What makes Mad Men soooo irresistible?

Mad Men: the American phenomenon that seems to have swept into the television world and firmly taken a leading role. There doesn’t seem to be a single person who hasn’t heard of the award-winning show and its critically acclaimed for its historical authenticity. Yet one adjective in particular is consistently repeated when Mad Men is mentioned: sexy.

I could just say that the show’s popularity is all down to Jon Hamm. He is the yin and yang of the whole show, but as much as I like his face and his acting, I have to say that there is more to the show than good-looking people with really good acting skills. Instead it seems that the show is so loved because it’s dealing with issues that ruled society fifty years ago, raises ‘old’ social questions and at the same time entertains, not lectures, the viewers.

I believe that Mad Men manages to open our minds and helps us to observe the conditions of the late 50s and early 60s. However it manages to spice up the factors we may find boring and repetitive – the pressure of working in an advertising agency; the desperate desire to get promoted; to start a family; and so forth – by allowing the viewer to witness the double lives of characters; the secrets and the lies. What enriches the story is the broken moral compass of the characters. They each incorporate more negative than positive traits and that’s what makes the show relatable to pretty much anyone.

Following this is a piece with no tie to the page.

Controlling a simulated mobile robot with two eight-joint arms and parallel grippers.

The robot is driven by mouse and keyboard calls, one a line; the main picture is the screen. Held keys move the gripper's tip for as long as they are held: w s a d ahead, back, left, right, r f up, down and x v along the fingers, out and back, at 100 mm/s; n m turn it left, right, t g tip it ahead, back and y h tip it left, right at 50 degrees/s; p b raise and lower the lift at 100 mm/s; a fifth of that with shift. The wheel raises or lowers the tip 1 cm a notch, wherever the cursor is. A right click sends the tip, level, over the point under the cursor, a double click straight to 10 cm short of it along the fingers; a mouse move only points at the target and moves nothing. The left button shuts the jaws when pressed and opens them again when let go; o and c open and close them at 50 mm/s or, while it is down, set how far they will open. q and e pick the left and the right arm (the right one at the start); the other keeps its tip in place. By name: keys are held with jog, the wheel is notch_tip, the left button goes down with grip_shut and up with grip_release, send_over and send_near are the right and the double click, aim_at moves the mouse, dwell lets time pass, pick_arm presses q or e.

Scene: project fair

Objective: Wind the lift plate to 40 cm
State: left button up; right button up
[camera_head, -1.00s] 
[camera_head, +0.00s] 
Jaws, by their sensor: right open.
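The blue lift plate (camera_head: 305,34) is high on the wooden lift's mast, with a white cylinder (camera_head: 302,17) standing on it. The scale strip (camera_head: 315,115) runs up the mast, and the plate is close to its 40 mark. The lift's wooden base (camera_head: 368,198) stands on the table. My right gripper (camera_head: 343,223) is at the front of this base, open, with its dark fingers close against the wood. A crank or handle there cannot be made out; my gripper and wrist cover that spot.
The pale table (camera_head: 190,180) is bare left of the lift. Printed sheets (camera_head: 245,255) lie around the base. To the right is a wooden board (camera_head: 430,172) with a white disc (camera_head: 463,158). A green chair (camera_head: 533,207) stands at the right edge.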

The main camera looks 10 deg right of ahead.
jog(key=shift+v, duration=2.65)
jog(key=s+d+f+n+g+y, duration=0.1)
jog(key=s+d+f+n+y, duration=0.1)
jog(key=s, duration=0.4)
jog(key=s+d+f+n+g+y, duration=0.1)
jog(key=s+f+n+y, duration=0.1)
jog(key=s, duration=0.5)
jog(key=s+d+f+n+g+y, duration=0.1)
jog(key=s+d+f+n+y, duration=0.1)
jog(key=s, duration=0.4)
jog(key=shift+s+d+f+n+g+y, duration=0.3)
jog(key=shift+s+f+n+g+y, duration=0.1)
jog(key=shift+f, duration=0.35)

Gender politics is the main issue that makes Mad Men juicy and attractive to both sexes. The show is trying to sell the ideas of emancipation and change. It does that by focusing on the effects that unwritten values of modern society have on the psyche. The characters’ oscillation between the office and the household emphasises the different rules that governed each. The show also concentrates on the birth and rise of consumerism in the post- World War II American society and brings to light the role of mass media. The persuasion business, also known as advertising, promotes happiness and manages to attach countless meanings to it. The ‘American Dream’ sets the pace in this industry and is also its ultimate aim. The show explores the irony of happiness; people who are far from it must define and sell it to others.

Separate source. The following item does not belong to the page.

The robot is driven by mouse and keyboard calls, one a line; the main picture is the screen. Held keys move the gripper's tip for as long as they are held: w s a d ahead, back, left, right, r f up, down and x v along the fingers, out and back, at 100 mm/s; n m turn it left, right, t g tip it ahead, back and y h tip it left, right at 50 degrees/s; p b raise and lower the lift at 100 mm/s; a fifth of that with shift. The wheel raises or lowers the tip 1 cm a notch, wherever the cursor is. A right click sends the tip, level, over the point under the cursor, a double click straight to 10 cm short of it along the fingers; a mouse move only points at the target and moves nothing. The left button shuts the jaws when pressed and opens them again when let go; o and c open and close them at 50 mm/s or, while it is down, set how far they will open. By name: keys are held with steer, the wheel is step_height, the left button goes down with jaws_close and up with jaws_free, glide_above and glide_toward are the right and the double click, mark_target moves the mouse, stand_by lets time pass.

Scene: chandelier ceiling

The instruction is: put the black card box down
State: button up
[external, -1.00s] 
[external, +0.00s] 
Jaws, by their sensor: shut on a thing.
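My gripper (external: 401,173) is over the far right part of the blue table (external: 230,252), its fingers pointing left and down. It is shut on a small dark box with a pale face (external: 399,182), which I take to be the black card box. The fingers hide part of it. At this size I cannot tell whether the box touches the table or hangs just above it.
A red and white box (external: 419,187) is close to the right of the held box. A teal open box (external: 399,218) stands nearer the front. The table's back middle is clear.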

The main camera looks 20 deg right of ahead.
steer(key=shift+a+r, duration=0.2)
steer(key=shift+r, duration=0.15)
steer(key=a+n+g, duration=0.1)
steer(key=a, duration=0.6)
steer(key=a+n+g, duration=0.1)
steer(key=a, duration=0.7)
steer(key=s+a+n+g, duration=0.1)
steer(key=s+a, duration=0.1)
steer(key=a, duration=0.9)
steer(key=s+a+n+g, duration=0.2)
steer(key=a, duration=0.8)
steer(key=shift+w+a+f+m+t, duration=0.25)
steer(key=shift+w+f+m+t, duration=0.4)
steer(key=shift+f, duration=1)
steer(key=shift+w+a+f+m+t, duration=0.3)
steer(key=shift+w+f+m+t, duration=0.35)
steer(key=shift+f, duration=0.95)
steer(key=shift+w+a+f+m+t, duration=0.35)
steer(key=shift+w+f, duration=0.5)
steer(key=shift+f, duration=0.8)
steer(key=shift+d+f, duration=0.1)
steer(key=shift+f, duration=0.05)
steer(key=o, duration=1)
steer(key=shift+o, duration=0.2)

In Mad Men, behind every product there is a story that brings to light hidden desires or pleasures. So does that make consumerism a lullaby that sends us all to sleep? And by falling asleep I mean believing everything that we are told and letting mass media dull our critical capacity.

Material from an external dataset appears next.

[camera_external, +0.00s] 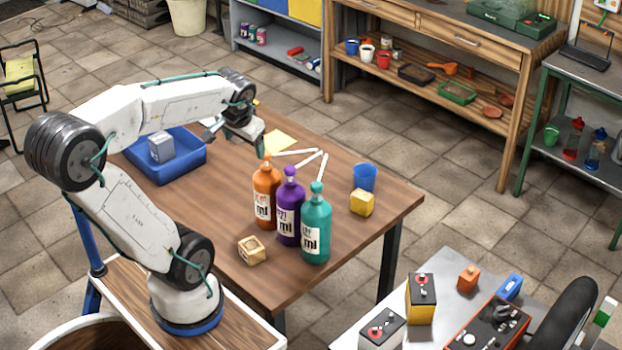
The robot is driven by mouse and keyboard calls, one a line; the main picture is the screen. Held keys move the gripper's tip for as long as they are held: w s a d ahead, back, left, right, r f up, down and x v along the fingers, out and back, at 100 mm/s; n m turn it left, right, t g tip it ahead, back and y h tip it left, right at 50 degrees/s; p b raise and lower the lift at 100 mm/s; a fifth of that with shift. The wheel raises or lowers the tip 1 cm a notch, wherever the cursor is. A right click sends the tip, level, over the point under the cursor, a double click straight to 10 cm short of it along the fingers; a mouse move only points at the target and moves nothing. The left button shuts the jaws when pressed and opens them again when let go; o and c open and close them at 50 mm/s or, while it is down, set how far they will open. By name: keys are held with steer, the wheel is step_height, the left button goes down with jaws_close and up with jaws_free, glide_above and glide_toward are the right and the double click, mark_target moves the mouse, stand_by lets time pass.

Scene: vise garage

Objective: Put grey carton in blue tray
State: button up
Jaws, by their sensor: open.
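The grey carton (161,148) is a small box sitting inside the blue tray (184,173). The tray lies at the far left of the wooden table, partly hidden behind my arm. My gripper (237,146) is open and apart from the carton, to the right of the tray. It is above the table beside a yellow sheet, and its fingers are partly hidden by my wrist.
Orange (265,192), purple (289,207) and teal (316,230) bottles stand mid-table. White sticks (309,160) lie behind them near the yellow sheet (282,141). A blue cup (364,177), a yellow block (361,202) and a tan box (252,250) are also on the table.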

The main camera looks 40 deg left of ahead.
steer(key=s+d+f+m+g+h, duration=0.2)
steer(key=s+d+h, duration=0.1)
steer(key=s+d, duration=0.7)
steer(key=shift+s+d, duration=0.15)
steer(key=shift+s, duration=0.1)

Is Mad Men so good because it’s so down-to-earth? Or because it’s all about an era that was such a long time ago and there is no way of going back? Is this nostalgic feeling the one thing that puts Mad Men in a mysterious light? Or is it because the late 50s – early 60s is actually a period of time we are all (secretly) intrigued by? But the most obvious answer is this: it’s so good because it’s smart, sensitive and real.